___ Input rows

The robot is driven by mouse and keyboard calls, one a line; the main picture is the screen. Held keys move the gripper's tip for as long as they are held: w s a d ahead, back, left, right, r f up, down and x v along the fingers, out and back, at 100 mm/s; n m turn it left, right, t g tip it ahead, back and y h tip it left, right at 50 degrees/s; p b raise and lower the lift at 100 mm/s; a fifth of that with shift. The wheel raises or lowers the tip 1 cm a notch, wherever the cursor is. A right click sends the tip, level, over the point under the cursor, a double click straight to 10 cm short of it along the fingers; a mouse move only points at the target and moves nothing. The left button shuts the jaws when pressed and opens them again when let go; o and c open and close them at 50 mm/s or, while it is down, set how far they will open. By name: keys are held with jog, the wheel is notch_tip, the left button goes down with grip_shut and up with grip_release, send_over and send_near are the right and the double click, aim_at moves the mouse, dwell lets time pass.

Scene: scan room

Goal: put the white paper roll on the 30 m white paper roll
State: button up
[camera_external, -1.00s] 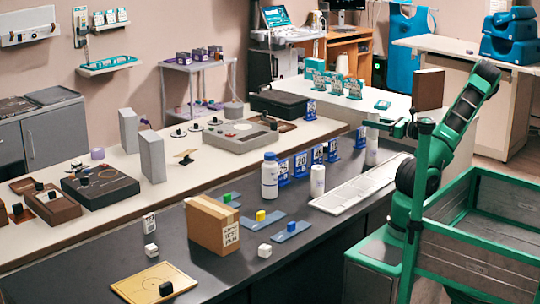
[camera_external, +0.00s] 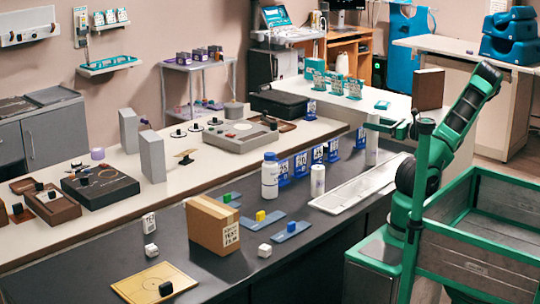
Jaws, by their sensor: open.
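A tall white cylinder (camera_external: 371,152) stands upright on the dark counter at the right, beyond the long white tray. It looks like white paper roll; I cannot tell whether it is one roll or two stacked. My green gripper (camera_external: 378,126) is open at the upper part of this cylinder and hides some of it. I cannot tell whether the fingers touch it. A shorter white cylinder (camera_external: 318,182) with a dark band stands upright nearer, left of the tray. Its label is too small to read.
A white bottle with a blue cap (camera_external: 270,178) and blue number cards (camera_external: 301,164) stand nearby. The long white tray (camera_external: 355,190) lies in front of the tall cylinder. A cardboard box (camera_external: 213,226) and small blocks are on the near counter. A green-framed cart (camera_external: 480,245) stands at right.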

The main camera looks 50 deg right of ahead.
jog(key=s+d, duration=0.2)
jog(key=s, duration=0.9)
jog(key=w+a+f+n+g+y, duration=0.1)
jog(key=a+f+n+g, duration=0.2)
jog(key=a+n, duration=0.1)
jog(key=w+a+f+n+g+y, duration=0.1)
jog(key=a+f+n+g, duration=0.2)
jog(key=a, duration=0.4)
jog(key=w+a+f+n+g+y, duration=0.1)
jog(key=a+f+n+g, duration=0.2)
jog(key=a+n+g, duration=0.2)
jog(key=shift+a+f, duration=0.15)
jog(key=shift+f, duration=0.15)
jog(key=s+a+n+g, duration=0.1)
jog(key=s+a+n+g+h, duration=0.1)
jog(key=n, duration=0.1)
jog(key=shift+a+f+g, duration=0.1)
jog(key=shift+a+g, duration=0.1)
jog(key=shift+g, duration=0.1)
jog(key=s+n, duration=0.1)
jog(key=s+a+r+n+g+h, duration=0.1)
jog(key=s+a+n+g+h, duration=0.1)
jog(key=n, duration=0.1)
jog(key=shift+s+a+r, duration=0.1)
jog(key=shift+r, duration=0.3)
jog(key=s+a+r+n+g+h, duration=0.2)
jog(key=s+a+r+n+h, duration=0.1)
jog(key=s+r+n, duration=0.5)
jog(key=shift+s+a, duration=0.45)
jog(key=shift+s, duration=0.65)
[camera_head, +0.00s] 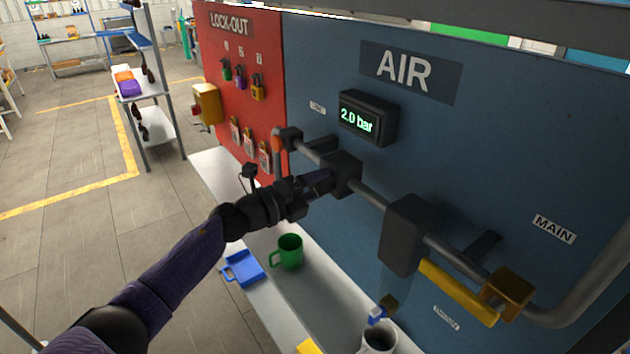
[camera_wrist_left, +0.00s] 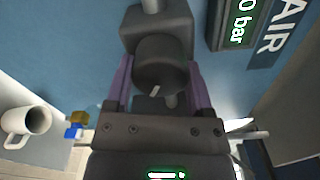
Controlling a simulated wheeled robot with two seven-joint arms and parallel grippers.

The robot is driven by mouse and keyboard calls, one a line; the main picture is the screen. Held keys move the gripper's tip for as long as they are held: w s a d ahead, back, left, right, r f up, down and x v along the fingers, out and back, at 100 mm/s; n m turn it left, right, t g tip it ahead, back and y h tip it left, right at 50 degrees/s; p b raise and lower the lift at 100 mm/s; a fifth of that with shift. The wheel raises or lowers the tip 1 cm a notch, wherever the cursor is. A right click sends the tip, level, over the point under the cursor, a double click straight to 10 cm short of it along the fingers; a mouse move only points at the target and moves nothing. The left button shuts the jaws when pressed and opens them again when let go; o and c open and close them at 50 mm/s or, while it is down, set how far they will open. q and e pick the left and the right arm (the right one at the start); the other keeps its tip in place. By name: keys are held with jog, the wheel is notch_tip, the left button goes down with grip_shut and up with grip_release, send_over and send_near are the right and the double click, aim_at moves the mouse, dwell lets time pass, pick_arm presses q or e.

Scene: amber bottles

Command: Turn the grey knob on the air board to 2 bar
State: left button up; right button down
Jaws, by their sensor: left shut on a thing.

______

Work required: All lines from the one containing "Command: Turn the" through the end of the records, both ends included, are to be quoted exactly; please add nothing else.

The result:
Command: Turn the grey knob on the air board to 2 bar
State: left button up; right button down
Jaws, by their sensor: left shut on a thing.

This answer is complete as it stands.